Entries from a robot dataset
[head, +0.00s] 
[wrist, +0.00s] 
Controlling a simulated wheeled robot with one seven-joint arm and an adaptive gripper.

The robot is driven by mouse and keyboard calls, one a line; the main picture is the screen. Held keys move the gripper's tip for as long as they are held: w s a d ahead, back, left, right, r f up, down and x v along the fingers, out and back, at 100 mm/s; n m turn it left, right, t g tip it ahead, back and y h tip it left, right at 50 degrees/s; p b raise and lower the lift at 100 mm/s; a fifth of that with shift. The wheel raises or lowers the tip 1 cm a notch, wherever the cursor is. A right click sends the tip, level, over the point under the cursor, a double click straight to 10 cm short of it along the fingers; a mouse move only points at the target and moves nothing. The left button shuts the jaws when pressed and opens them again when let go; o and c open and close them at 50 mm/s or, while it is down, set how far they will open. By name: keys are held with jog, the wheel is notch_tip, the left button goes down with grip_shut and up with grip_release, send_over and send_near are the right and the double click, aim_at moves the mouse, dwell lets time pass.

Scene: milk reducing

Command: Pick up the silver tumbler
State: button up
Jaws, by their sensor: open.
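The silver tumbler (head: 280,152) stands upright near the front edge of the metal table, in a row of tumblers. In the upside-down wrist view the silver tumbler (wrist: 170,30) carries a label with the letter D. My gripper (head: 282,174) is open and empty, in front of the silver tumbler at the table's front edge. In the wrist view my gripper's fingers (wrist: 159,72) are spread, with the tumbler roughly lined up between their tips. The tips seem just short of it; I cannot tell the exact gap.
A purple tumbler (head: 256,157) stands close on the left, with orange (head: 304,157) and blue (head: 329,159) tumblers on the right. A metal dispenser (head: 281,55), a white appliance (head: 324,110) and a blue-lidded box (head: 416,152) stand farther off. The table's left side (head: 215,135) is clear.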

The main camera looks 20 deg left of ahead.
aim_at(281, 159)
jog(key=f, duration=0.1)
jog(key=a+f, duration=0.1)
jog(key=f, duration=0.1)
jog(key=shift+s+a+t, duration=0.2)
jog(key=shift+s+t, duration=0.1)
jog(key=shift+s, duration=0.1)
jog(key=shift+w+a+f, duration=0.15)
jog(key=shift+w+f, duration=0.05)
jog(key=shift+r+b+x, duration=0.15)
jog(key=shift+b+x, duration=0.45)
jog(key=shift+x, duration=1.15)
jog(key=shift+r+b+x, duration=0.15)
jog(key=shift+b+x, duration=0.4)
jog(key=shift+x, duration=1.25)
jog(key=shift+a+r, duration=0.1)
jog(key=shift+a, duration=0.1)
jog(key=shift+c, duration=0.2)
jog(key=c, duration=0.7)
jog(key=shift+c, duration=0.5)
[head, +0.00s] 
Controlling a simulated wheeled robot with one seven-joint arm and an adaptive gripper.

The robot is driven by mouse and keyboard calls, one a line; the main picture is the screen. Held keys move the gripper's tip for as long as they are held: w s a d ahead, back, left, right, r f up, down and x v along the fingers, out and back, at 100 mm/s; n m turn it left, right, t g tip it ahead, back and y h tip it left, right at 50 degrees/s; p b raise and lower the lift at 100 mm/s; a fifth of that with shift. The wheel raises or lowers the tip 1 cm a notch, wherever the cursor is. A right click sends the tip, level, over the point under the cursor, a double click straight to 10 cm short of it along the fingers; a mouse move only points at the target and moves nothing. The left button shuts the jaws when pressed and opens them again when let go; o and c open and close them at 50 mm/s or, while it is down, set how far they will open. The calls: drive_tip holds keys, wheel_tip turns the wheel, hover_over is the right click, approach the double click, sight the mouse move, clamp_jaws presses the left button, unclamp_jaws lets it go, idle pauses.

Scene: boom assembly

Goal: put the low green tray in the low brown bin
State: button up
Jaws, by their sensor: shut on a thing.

### EXERCISE DESCRIPTION:
Your output consists solely of the lines from the one with "Goal: put the" through the last line, copied exactly.

### OUTPUT FOR THIS EXERCISE:
Goal: put the low green tray in the low brown bin
State: button up
Jaws, by their sensor: shut on a thing.

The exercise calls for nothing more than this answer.